Helping them see the big picture will make them realize that you’re not on a power trip. You’re not trying to exert your authority over them for the sake of it. You’re doing what every parent has a responsibility to do… keeping their child safe.


Just a few weeks in, we’re all starting to feel like this lockdown is going to last forever. However, your teens have less life experience than you, and we all remember how slowly time seems to pass when you’re young. A day on lockdown can seem like a month to an antsy and impetuous teen who feels that they’ve been falsely imprisoned and yearns to be with their friends.

The fact that there’s no clear exit strategy and no clear idea of when the lockdown is going to end can only exacerbate these feelings for your teen. However, it’s important to help them think about the future. To remind them that the lockdown is both necessary and finite. To help them think about exciting stuff that’s just around the corner like graduation or college. Encouraging them to look into potential institutions (it’s never too early to start thinking about college) or how to apply for a student loan can help remind them that they will have a life beyond lockdown. Not only will this help them, but it’ll also be a helpful reminder to yourself that the status quo won’t last forever.


Idle hands are the devil’s playthings. And that goes for your teen about as well as anyone else in the home. The more stationary they are, the more they’re likely to feel confined and irritable. It’s up to you to help them to keep their minds and bodies occupied. However, you also need to give them the autonomy they crave and avoid the urge to micro-manage them. Give them schoolwork and chores around the home to complete within a set time period. Get them to agree to their commitments and define sanctions for if they don’t live up to them. That is, after all, how the world works. If they learn that now, they’re more likely to be able to adapt to the nature of college and work.

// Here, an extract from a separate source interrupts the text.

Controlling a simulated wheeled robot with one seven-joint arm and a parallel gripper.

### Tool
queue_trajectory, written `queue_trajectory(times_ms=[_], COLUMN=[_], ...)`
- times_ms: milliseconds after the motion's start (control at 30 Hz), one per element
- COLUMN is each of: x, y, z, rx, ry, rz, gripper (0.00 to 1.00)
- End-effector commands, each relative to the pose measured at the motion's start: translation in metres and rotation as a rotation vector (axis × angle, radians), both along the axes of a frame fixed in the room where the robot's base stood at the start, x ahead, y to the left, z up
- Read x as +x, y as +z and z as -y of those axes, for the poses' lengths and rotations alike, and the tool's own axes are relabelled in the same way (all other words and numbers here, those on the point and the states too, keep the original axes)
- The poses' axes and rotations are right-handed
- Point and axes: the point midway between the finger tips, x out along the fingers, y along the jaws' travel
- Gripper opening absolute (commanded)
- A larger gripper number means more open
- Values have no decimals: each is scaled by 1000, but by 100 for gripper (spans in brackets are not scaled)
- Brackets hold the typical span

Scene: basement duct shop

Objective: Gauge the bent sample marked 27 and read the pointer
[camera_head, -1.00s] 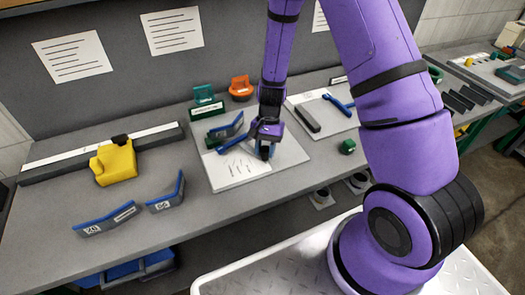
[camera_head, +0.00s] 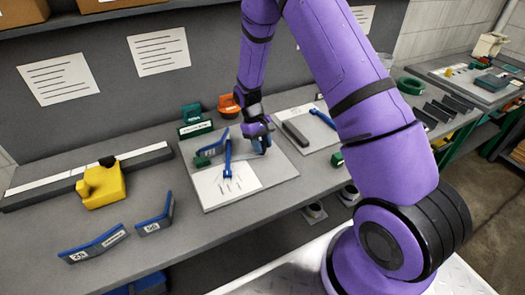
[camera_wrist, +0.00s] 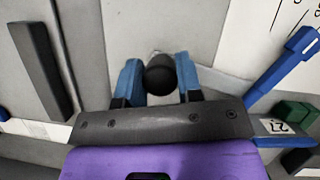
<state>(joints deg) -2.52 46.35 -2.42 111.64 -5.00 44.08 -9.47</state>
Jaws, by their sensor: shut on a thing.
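The gauge board (camera_head: 275,178) lies on the bench with a white card of tick marks (camera_head: 240,178). A blue pointer (camera_head: 228,160) reaches over the card toward the marks; it also shows in the wrist view (camera_wrist: 285,68). The bent sample (camera_head: 208,153), blue and grey, sits at the board's left side beside a green block (camera_head: 201,162). Its label reads 27, upside down, in the wrist view (camera_wrist: 277,127). My gripper (camera_head: 263,145) is at the board's right part. In the wrist view its blue fingertips (camera_wrist: 159,75) are shut on a round black knob (camera_wrist: 159,72).
Two other bent samples (camera_head: 93,244) (camera_head: 154,218) stand at the front left. A yellow block (camera_head: 103,186) sits by a long bar. Green (camera_head: 193,122) and orange (camera_head: 229,105) items stand behind the board. A second board (camera_head: 310,132) with a dark bar is to the right.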

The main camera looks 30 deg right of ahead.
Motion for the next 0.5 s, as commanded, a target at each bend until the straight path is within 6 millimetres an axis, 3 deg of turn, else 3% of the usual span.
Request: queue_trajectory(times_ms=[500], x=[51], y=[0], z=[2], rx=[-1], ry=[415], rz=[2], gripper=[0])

This approach isn’t just for the boring and fun stuff, though. You should also encourage them to come up with ideas for fun stuff you can do together as a family when all your shared responsibilities are taken care of. This will help them feel like an active participant within the household rather than an unpaid employee.


Our word choices can be inflammatory. They can exacerbate tensions and lead to conflicts that can undo all the good work you’ve put in to create a harmonious household.

This is why those anger management techniques can come in useful. They can keep you from saying the wrong thing in an emotionally charged moment. For instance “It makes me feel very stressed out when I’m trying to work and you come in without knocking to ask me questions” is infinitely more diplomatic than “Dammit, I’m trying to work here and you’re barging in asking stupid questions!”.

Try and avoid any language that will make them feel victimized or paint you as an aggressor. You should also try and ask questions rather than giving commands “What’s your plan for today?” is potentially much more helpful than presenting them with a list of chores that need to be done by lunchtime.


Teens often feel that their parents belittle their struggles and accomplishments. The last thing your teen needs is to feel as though everyone is coping just fine with the lockdown except for them. Acknowledge that this is difficult for them, just as it’s difficult for you. And that you’ll come out on the other side together!